Often, no one has talked with teens about peer pressure or given them the skills they need to think through these situations, he says. His educators work on developing social emotional skills, self-confidence, self-identity and the abilities to see opposing perspectives and anticipate difficulties that may arise in social situations, among others.

The teenage brain isn’t fully developed, he says. Students need to learn how to slow down, think through situations and consider the risks and benefits. Knowing they have a support system to contact in tricky situations can help teens build self-confidence, he says.

A support system at school and at home can help high schoolers deal with peer pressure, Twitter users told U.S. News.



Teachers can use contemporary literature and relatable stories, among other tools, to help students envision how they would respond in similar situations, Ness says.

Teaching empathy through community service is a good strategy, he says. That could be done at school through tutoring, a recycling club or a beautification project. A lot of students at his school volunteer at an assisted living facility outside of school, among other places.

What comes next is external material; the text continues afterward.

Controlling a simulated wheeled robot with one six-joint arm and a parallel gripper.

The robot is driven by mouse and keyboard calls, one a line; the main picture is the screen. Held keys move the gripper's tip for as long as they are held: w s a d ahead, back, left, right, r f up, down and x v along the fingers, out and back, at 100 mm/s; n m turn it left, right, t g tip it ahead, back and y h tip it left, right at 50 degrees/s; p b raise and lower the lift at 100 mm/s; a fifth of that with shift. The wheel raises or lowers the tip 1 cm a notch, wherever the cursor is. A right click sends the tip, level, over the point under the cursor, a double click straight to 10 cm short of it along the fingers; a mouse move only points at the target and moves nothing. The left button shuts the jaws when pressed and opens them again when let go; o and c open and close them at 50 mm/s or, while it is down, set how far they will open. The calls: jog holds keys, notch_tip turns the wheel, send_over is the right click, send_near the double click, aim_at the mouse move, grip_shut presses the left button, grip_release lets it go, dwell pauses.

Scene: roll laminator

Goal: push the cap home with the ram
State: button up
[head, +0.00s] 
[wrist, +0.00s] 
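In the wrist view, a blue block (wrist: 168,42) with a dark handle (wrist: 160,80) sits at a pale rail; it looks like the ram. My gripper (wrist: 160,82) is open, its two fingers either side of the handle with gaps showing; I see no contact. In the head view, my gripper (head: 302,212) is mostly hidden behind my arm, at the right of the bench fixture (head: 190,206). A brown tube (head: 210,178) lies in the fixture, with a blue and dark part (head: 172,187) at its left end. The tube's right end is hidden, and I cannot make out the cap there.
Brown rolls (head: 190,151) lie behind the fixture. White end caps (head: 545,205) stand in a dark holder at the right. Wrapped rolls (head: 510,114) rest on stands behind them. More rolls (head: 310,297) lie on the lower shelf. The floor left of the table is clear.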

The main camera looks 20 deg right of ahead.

The effects of peer pressure are varied since everyone handles it differently, Ness says. But when it’s intense and ongoing at a young age, students may not have the skills to cope and that can lead to a variety of mental health issues – depression, anxiety and more.

Adults need to acknowledge that peer pressure exists, Ness says.

“For parents, I think the No. 1 skill is to ask questions and don’t assume that everything’s OK,” he says. Check in and provide support, he says.